Stored items from a collection:
*****

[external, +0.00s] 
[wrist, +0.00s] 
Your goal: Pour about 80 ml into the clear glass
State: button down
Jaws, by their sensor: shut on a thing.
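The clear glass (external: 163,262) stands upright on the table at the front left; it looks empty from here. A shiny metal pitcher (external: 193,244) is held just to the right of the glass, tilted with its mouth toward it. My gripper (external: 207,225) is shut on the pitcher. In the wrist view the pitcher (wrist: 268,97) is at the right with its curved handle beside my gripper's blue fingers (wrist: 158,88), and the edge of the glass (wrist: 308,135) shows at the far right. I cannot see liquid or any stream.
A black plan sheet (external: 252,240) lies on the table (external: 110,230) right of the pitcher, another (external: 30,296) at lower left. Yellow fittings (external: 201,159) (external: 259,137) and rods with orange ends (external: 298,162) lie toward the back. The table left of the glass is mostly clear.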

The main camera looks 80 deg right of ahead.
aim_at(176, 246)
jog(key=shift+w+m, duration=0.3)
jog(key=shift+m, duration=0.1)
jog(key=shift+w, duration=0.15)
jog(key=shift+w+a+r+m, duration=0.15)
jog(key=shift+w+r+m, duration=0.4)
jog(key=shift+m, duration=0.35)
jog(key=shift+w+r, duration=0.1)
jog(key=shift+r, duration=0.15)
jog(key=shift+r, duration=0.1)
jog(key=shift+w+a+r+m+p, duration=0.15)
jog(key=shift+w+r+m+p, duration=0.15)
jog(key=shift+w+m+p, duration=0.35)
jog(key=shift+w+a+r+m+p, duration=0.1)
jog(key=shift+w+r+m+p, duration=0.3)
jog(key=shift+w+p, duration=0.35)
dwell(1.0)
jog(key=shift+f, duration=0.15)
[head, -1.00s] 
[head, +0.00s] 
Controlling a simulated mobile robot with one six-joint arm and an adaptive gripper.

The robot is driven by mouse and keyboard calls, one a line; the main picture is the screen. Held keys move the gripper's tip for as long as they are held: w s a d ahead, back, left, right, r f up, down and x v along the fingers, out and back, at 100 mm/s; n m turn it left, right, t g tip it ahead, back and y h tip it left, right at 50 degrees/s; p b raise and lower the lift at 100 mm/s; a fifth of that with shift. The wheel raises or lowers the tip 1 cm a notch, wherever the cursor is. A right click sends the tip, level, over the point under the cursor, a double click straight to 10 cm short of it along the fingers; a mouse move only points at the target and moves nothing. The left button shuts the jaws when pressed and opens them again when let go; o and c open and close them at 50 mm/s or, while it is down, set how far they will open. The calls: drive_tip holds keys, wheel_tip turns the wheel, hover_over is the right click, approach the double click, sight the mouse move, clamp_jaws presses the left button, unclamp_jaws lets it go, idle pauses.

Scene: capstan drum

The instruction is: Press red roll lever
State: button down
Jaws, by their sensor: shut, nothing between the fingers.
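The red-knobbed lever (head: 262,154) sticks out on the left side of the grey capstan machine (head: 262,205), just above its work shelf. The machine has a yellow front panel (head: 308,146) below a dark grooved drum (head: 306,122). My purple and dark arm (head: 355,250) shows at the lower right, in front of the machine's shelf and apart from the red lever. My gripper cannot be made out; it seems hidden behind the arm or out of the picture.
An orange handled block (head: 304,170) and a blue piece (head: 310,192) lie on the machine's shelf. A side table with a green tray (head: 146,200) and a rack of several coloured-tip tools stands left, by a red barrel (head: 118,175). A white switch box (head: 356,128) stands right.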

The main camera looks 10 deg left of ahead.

*****

**Aim:** Extract the full listing above without altering anything.

**Answer to the task:**
[external, +0.00s] 
[wrist, +0.00s] 
Your goal: Pour about 80 ml into the clear glass
State: button down
Jaws, by their sensor: shut on a thing.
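The clear glass (external: 163,262) stands upright on the table at the front left; it looks empty from here. A shiny metal pitcher (external: 193,244) is held just to the right of the glass, tilted with its mouth toward it. My gripper (external: 207,225) is shut on the pitcher. In the wrist view the pitcher (wrist: 268,97) is at the right with its curved handle beside my gripper's blue fingers (wrist: 158,88), and the edge of the glass (wrist: 308,135) shows at the far right. I cannot see liquid or any stream.
A black plan sheet (external: 252,240) lies on the table (external: 110,230) right of the pitcher, another (external: 30,296) at lower left. Yellow fittings (external: 201,159) (external: 259,137) and rods with orange ends (external: 298,162) lie toward the back. The table left of the glass is mostly clear.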

The main camera looks 80 deg right of ahead.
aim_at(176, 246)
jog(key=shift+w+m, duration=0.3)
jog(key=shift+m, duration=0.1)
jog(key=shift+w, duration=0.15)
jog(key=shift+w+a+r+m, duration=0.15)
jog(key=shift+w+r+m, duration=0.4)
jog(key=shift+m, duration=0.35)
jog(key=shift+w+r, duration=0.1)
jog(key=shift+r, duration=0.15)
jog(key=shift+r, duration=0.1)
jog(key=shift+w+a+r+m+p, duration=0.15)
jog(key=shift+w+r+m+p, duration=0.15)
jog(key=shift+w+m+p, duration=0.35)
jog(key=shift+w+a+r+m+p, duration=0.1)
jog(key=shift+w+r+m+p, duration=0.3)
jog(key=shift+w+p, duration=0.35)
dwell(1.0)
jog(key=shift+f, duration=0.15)
[head, -1.00s] 
[head, +0.00s] 
Controlling a simulated mobile robot with one six-joint arm and an adaptive gripper.

The robot is driven by mouse and keyboard calls, one a line; the main picture is the screen. Held keys move the gripper's tip for as long as they are held: w s a d ahead, back, left, right, r f up, down and x v along the fingers, out and back, at 100 mm/s; n m turn it left, right, t g tip it ahead, back and y h tip it left, right at 50 degrees/s; p b raise and lower the lift at 100 mm/s; a fifth of that with shift. The wheel raises or lowers the tip 1 cm a notch, wherever the cursor is. A right click sends the tip, level, over the point under the cursor, a double click straight to 10 cm short of it along the fingers; a mouse move only points at the target and moves nothing. The left button shuts the jaws when pressed and opens them again when let go; o and c open and close them at 50 mm/s or, while it is down, set how far they will open. The calls: drive_tip holds keys, wheel_tip turns the wheel, hover_over is the right click, approach the double click, sight the mouse move, clamp_jaws presses the left button, unclamp_jaws lets it go, idle pauses.

Scene: capstan drum

The instruction is: Press red roll lever
State: button down
Jaws, by their sensor: shut, nothing between the fingers.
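The red-knobbed lever (head: 262,154) sticks out on the left side of the grey capstan machine (head: 262,205), just above its work shelf. The machine has a yellow front panel (head: 308,146) below a dark grooved drum (head: 306,122). My purple and dark arm (head: 355,250) shows at the lower right, in front of the machine's shelf and apart from the red lever. My gripper cannot be made out; it seems hidden behind the arm or out of the picture.
An orange handled block (head: 304,170) and a blue piece (head: 310,192) lie on the machine's shelf. A side table with a green tray (head: 146,200) and a rack of several coloured-tip tools stands left, by a red barrel (head: 118,175). A white switch box (head: 356,128) stands right.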

The main camera looks 10 deg left of ahead.

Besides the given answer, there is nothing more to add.